**SUPPLIED MATERIAL**.
▬▬▬▬▬▬

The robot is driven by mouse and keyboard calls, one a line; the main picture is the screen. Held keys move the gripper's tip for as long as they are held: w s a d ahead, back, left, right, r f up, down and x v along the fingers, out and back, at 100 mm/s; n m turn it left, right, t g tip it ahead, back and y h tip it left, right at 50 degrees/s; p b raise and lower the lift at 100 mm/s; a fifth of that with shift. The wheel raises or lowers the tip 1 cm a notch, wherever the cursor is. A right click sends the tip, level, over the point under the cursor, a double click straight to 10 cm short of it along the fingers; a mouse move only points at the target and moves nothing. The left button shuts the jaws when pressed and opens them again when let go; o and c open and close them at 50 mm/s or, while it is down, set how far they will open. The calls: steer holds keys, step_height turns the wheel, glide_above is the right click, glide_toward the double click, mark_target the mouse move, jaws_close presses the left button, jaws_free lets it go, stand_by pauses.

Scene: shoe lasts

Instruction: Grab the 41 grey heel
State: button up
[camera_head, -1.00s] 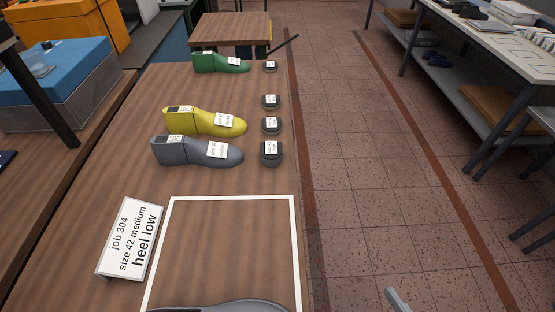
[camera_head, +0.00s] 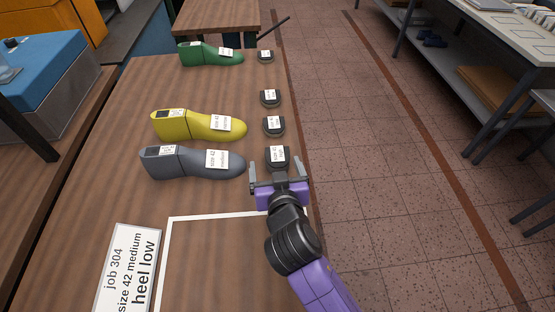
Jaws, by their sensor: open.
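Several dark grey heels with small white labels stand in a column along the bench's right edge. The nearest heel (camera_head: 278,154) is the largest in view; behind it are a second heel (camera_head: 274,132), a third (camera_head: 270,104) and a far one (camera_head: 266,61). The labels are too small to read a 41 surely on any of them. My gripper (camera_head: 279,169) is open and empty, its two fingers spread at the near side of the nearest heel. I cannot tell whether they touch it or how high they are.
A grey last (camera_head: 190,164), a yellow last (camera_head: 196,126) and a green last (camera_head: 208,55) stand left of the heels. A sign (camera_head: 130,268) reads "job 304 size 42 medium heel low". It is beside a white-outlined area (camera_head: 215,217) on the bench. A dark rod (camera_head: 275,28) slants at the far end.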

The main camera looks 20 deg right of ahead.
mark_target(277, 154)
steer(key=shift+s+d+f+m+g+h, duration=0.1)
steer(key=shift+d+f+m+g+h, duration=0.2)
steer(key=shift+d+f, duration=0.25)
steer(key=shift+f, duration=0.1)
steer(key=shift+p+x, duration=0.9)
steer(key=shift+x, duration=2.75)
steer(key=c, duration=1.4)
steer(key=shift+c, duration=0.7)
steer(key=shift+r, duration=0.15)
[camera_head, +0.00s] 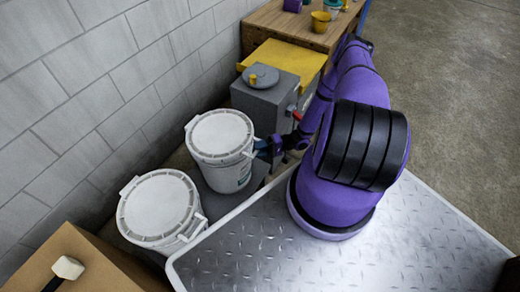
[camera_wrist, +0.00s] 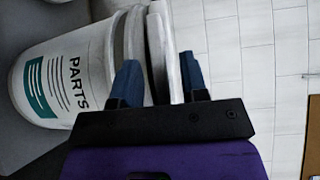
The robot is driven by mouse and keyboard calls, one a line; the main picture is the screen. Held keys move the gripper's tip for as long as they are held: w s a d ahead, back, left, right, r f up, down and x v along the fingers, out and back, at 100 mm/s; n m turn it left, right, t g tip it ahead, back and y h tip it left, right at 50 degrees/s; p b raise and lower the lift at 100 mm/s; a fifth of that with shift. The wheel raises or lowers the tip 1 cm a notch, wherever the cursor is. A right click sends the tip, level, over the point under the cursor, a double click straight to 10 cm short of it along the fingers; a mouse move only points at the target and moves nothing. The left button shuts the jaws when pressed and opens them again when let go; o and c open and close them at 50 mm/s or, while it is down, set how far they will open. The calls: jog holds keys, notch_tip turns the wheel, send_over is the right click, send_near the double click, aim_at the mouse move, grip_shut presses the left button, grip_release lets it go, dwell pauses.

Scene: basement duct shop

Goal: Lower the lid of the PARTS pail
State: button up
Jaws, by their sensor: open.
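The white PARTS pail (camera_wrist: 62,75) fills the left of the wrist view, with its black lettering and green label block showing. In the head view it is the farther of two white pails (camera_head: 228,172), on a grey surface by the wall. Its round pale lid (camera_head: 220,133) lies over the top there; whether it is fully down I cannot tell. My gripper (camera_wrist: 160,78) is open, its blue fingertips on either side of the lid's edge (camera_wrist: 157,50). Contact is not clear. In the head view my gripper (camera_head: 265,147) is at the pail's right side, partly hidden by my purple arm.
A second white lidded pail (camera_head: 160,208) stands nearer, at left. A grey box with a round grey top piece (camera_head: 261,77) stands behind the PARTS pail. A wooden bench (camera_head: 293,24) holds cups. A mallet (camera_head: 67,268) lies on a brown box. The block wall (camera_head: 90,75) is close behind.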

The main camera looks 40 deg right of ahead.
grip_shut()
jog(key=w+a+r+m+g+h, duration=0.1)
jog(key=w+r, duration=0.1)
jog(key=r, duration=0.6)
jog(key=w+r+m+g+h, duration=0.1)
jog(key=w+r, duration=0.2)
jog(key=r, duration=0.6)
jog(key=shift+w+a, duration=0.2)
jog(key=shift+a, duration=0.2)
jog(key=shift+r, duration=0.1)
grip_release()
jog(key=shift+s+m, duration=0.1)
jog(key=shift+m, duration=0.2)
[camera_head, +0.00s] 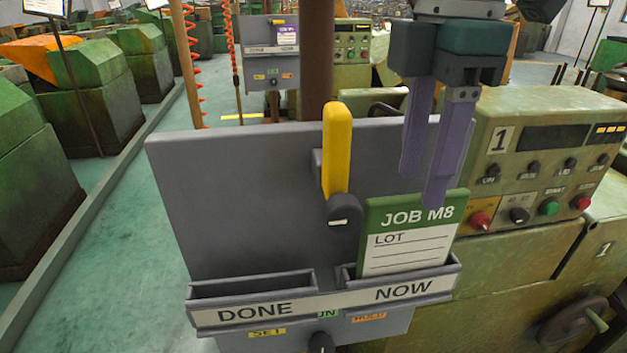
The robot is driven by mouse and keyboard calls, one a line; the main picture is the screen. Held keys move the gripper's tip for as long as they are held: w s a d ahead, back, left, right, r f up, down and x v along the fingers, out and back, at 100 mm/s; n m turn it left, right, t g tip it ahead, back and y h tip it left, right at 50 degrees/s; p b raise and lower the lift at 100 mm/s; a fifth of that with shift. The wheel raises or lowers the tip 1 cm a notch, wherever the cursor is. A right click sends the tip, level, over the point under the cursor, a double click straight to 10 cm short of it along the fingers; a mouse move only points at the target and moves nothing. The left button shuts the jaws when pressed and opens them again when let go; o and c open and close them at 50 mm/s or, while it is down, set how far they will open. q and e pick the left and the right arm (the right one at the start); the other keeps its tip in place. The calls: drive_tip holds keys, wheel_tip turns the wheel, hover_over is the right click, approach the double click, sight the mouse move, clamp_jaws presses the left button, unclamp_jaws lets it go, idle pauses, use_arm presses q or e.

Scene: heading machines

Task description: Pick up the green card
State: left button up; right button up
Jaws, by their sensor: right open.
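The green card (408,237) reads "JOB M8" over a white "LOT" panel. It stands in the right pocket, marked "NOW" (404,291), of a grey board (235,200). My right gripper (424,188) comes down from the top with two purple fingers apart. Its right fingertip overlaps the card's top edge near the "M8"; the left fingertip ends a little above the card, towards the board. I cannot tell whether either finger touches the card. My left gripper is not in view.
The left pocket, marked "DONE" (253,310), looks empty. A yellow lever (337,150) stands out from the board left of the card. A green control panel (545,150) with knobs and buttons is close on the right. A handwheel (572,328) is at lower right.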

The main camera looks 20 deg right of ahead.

▬▬▬▬▬▬

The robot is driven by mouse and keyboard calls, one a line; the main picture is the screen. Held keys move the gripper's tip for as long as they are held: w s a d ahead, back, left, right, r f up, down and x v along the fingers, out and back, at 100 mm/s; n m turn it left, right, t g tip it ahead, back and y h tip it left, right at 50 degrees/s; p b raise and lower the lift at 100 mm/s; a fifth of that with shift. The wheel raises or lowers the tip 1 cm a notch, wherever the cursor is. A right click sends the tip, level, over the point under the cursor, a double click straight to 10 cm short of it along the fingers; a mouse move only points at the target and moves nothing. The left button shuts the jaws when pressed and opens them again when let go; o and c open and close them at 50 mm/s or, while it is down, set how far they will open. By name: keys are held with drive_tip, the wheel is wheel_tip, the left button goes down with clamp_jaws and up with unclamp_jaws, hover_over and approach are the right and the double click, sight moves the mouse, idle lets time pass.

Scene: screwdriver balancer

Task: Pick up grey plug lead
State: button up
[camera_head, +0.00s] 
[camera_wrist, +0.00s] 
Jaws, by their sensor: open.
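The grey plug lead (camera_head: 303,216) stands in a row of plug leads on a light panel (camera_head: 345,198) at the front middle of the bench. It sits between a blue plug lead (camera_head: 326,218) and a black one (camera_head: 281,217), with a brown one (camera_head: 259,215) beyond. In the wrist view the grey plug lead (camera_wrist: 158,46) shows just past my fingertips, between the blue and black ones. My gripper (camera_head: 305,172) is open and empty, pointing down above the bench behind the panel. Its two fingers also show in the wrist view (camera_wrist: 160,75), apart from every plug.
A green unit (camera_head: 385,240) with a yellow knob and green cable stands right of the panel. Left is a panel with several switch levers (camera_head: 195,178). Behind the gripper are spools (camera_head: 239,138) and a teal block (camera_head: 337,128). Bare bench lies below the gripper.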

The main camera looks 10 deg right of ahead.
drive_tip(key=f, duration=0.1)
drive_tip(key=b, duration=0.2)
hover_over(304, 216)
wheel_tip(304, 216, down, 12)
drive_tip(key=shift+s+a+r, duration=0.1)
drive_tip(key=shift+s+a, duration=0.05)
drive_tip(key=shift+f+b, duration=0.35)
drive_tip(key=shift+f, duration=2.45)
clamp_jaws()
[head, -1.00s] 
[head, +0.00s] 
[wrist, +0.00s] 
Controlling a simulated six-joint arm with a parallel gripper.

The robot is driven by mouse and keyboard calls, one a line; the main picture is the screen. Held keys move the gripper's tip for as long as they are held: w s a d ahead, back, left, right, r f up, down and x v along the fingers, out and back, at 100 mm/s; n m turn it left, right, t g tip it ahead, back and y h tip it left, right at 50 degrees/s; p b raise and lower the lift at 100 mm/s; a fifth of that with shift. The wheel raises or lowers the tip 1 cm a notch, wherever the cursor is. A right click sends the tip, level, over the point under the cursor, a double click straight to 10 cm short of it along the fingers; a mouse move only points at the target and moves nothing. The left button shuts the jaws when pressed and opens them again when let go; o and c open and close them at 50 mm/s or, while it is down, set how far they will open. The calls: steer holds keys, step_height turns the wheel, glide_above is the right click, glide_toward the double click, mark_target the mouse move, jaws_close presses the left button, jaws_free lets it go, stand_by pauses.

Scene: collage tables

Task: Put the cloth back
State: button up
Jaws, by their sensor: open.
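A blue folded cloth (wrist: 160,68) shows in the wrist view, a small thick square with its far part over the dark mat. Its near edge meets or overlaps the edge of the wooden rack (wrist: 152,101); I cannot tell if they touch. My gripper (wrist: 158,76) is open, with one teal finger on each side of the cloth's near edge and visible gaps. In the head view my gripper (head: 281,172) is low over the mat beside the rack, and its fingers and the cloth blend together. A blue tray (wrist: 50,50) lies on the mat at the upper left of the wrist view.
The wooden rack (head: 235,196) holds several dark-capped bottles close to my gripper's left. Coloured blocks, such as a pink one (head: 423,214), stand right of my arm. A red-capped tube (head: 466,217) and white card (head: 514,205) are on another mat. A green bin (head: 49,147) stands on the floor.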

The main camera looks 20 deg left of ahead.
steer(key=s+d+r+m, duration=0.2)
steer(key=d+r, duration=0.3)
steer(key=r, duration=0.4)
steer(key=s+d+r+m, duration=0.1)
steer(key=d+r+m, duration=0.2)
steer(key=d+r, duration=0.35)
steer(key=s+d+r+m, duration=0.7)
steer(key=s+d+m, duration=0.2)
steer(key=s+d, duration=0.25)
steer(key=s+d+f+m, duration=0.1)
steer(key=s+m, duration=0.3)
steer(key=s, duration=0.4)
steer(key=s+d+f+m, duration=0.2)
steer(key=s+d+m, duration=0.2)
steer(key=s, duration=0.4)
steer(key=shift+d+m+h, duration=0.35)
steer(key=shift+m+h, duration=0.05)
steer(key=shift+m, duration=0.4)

▬▬▬▬▬▬

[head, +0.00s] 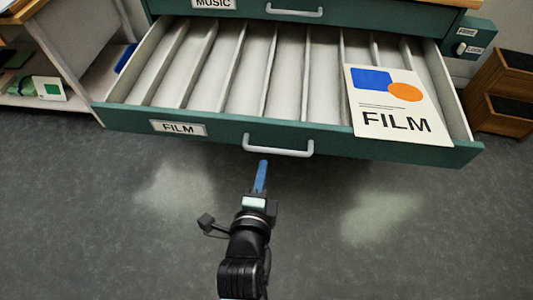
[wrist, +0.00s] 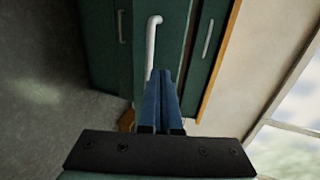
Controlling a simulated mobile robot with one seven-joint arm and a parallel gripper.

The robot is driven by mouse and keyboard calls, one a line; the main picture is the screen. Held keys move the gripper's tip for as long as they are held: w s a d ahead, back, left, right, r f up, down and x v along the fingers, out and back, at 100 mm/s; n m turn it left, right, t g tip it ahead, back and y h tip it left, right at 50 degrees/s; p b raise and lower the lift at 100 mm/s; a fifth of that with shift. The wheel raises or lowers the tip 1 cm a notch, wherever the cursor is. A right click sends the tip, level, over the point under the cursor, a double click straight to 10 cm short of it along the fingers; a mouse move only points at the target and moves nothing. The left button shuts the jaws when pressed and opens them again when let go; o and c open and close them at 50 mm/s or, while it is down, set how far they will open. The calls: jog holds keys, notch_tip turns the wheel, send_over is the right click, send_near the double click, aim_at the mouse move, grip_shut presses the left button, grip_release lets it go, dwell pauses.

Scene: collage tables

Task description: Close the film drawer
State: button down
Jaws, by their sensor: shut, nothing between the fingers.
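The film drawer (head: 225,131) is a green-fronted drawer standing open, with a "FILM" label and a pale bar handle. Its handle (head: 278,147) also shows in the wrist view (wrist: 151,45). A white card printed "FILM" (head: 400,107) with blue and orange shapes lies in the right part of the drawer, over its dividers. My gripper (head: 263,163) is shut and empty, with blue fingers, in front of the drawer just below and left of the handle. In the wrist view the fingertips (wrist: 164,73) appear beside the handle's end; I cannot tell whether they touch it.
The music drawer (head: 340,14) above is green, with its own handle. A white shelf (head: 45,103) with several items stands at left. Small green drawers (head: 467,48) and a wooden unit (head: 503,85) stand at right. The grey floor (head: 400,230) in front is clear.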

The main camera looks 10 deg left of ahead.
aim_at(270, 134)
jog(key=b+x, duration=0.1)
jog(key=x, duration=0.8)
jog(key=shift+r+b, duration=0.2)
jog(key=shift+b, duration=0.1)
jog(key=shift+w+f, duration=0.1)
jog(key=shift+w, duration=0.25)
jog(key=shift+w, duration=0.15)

▬▬▬▬▬▬

**WORK TO DO**.
Set down, without any change, only the lines from the line that holds "Task: Pick up grey plug lead" through the line that holds "Controlling a simulated six-joint", both lines included.

**FULL OUTPUT**.
Task: Pick up grey plug lead
State: button up
[camera_head, +0.00s] 
[camera_wrist, +0.00s] 
Jaws, by their sensor: open.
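The grey plug lead (camera_head: 303,216) stands in a row of plug leads on a light panel (camera_head: 345,198) at the front middle of the bench. It sits between a blue plug lead (camera_head: 326,218) and a black one (camera_head: 281,217), with a brown one (camera_head: 259,215) beyond. In the wrist view the grey plug lead (camera_wrist: 158,46) shows just past my fingertips, between the blue and black ones. My gripper (camera_head: 305,172) is open and empty, pointing down above the bench behind the panel. Its two fingers also show in the wrist view (camera_wrist: 160,75), apart from every plug.
A green unit (camera_head: 385,240) with a yellow knob and green cable stands right of the panel. Left is a panel with several switch levers (camera_head: 195,178). Behind the gripper are spools (camera_head: 239,138) and a teal block (camera_head: 337,128). Bare bench lies below the gripper.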

The main camera looks 10 deg right of ahead.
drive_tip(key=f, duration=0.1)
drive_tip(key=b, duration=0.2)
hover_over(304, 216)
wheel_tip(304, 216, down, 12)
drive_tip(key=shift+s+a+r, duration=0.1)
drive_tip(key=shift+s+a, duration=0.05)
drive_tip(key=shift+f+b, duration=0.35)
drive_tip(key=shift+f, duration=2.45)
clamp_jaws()
[head, -1.00s] 
[head, +0.00s] 
[wrist, +0.00s] 
Controlling a simulated six-joint arm with a parallel gripper.

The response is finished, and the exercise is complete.